Do not include the pictures; repeat the rest of the data exactly.
====================
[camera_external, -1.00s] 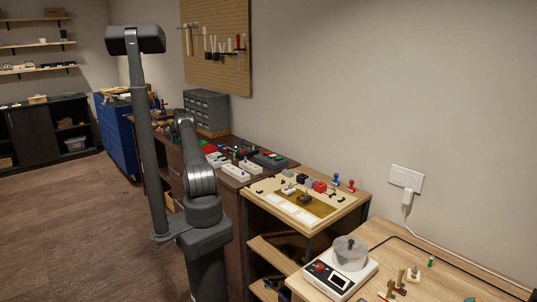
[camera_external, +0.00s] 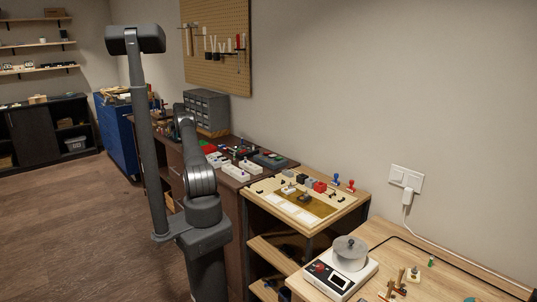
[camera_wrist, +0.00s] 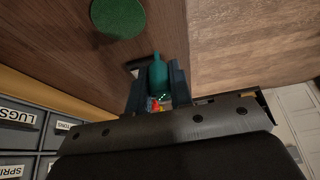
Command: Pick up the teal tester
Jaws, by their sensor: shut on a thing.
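The teal tester (camera_wrist: 158,72) shows in the wrist view as a rounded teal body with a narrow tip. It sits between the two fingers of my gripper (camera_wrist: 158,84), which is shut on it. Small red, yellow and blue bits show at its lower end, close to the gripper body. In the external view my arm reaches over the dark workbench; my gripper and the tester cannot be made out there, hidden behind the arm and among the bench clutter.
A round green pad (camera_wrist: 118,16) lies on the dark bench top in the wrist view. Labelled grey drawers (camera_wrist: 18,140) stand at the lower left; the drawer cabinet also shows in the external view (camera_external: 206,108). The bench edge and wooden floor (camera_wrist: 250,40) are at the right.
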====================
▶ _SOLUTION FOR THIS PROBLEM_:
[camera_external, -1.00s] 
[camera_external, +0.00s] 
[camera_wrist, +0.00s] 
Command: Pick up the teal tester
Jaws, by their sensor: shut on a thing.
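The teal tester (camera_wrist: 158,72) shows in the wrist view as a rounded teal body with a narrow tip. It sits between the two fingers of my gripper (camera_wrist: 158,84), which is shut on it. Small red, yellow and blue bits show at its lower end, close to the gripper body. In the external view my arm reaches over the dark workbench; my gripper and the tester cannot be made out there, hidden behind the arm and among the bench clutter.
A round green pad (camera_wrist: 118,16) lies on the dark bench top in the wrist view. Labelled grey drawers (camera_wrist: 18,140) stand at the lower left; the drawer cabinet also shows in the external view (camera_external: 206,108). The bench edge and wooden floor (camera_wrist: 250,40) are at the right.

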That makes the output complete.